__What the task asks__:
Below are entries. Copy exactly the lines running from the line that holds "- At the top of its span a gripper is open" to the line that holds "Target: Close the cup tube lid", with both ends included.

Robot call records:
◆ ◆ ◆ ◆ ◆

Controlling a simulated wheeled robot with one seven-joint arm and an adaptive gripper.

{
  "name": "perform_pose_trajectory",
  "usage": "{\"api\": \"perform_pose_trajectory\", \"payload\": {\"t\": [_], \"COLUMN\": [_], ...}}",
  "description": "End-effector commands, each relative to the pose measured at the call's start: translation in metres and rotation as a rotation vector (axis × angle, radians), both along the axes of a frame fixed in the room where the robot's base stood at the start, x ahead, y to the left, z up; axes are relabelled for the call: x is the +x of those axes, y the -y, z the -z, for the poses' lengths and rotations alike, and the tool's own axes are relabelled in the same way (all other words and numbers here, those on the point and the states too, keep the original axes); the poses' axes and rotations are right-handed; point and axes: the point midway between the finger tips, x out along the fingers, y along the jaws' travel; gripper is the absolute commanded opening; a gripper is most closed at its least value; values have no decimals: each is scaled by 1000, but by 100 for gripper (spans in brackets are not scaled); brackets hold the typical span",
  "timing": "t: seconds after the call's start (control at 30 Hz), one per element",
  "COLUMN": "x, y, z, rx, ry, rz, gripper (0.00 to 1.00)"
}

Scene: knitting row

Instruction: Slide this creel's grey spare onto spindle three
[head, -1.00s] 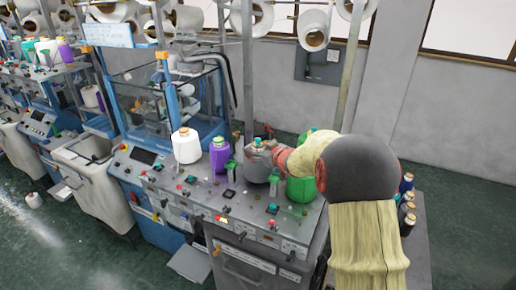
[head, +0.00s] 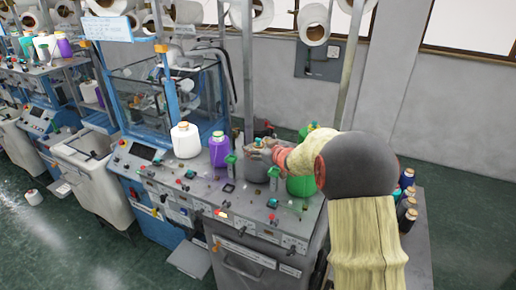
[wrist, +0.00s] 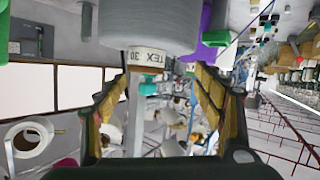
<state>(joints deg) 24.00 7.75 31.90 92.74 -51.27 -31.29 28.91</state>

◆ ◆ ◆ ◆ ◆

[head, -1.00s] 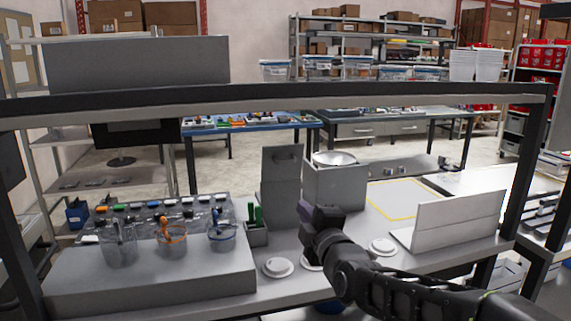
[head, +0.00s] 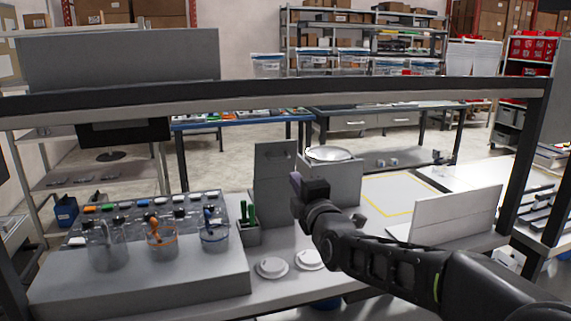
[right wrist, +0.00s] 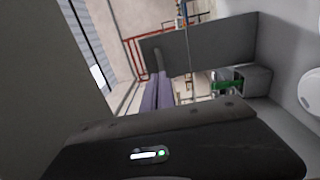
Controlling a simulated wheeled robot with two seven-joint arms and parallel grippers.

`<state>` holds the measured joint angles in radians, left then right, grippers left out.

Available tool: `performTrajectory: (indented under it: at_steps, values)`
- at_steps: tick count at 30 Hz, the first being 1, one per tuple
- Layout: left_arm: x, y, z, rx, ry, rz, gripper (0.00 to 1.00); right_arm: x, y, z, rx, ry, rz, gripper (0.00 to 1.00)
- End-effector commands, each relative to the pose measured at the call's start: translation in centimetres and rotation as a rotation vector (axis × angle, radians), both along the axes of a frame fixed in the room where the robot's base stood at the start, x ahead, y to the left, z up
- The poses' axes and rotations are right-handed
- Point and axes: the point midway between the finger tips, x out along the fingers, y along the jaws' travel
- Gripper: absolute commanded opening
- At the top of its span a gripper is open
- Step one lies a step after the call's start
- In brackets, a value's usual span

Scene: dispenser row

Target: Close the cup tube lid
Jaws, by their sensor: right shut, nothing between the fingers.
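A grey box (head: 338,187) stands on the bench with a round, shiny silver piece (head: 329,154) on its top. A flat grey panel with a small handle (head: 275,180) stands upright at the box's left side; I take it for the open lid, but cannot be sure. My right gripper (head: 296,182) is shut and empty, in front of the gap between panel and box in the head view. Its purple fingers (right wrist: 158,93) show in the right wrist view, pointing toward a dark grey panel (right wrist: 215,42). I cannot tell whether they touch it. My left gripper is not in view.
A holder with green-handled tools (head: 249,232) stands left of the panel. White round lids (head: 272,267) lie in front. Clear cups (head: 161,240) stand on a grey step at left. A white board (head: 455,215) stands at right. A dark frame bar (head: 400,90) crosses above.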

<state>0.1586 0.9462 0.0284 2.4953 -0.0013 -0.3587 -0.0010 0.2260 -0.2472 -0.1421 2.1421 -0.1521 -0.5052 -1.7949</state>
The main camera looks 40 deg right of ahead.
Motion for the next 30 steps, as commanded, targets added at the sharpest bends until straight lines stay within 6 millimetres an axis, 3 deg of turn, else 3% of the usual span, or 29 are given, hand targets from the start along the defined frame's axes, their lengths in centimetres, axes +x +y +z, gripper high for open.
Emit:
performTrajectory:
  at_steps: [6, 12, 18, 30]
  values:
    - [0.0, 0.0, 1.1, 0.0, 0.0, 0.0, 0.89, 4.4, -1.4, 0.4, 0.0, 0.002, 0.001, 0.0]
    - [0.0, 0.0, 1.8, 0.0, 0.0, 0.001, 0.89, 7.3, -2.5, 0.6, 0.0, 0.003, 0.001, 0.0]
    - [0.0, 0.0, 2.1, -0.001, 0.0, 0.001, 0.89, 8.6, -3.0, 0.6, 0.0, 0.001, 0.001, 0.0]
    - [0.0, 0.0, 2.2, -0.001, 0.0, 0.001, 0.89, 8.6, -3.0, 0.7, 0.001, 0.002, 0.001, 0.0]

◆ ◆ ◆ ◆ ◆

__Problem solution__:
- At the top of its span a gripper is open
- Step one lies a step after the call's start
- In brackets, a value's usual span

Scene: dispenser row

Target: Close the cup tube lid

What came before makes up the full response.